RHYTHM COMPREHENSION– The ability to recognize and interpret the meaning of the notes and rests when reading rhythms.
In this category, students are reading rhythms, listening to rhythms and comprehending there meaning. We could play a few of the rhythm to demonstrate this step. ‘What did you Hear or ‘Make it Appear’ would work. In both examples, the student can demonstrate their rhythm comprehension.
• FLUENCY – the ability to read rhythm with speed, confidence, and accuracy. This is the goal and it can be achieved through repetition.
The manipulatives can be easily rearranged to present new rhythm sentences, This presents an opportunity for the student to hone their rhythm reading skills through repetition of use.
As an overview, this is how Little Hands On Rhythm – Activity Games can help teachers build the students’ rhythm literacy.
1. By incrementally introducing awareness of the beat as it relates to rhythm concepts – using tactile, visual, auditory and oral learning.
2. By using manipulatives as rhythm vocabulary so students can actively participate in learning the names, beat value and application of the rhythm pieces.
3. Strengthening rhythm comprehension by using their rhythm knowledge to engage in interactive games.
4. Increasing Fluency. The manipulatives provide a quick rearrangement of notes and rests so students can practice new configurations for fast recognition and response.
5. By not having to waste time writing and rubbing out rhythms on the chalkboard.
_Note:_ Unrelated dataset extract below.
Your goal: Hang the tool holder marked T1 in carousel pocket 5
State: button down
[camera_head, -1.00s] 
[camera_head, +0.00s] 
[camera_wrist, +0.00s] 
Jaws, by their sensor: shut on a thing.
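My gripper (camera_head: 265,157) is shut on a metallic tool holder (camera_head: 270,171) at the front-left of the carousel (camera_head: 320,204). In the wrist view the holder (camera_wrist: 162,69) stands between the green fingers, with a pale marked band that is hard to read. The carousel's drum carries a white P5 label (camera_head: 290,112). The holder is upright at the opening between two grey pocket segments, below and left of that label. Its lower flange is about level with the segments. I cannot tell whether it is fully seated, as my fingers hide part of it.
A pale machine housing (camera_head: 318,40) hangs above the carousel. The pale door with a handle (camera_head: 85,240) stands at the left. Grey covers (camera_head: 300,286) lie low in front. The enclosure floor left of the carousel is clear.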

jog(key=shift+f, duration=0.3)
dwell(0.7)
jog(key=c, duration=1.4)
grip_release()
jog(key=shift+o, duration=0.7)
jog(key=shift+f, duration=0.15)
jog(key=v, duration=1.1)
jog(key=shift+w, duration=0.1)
6. By allowing students to learn and participate as a group.
It would be wonderful to know that students are beginning to learn how to read rhythm at an early age. The teachers can feel confident that they are passing on students with rhythm literacy that will be built upon in the next grade. By the time students get to grade six, they will be proficient rhythm readers.
There is lots of music out there waiting to be played. Let’s give all students the opportunity to access it.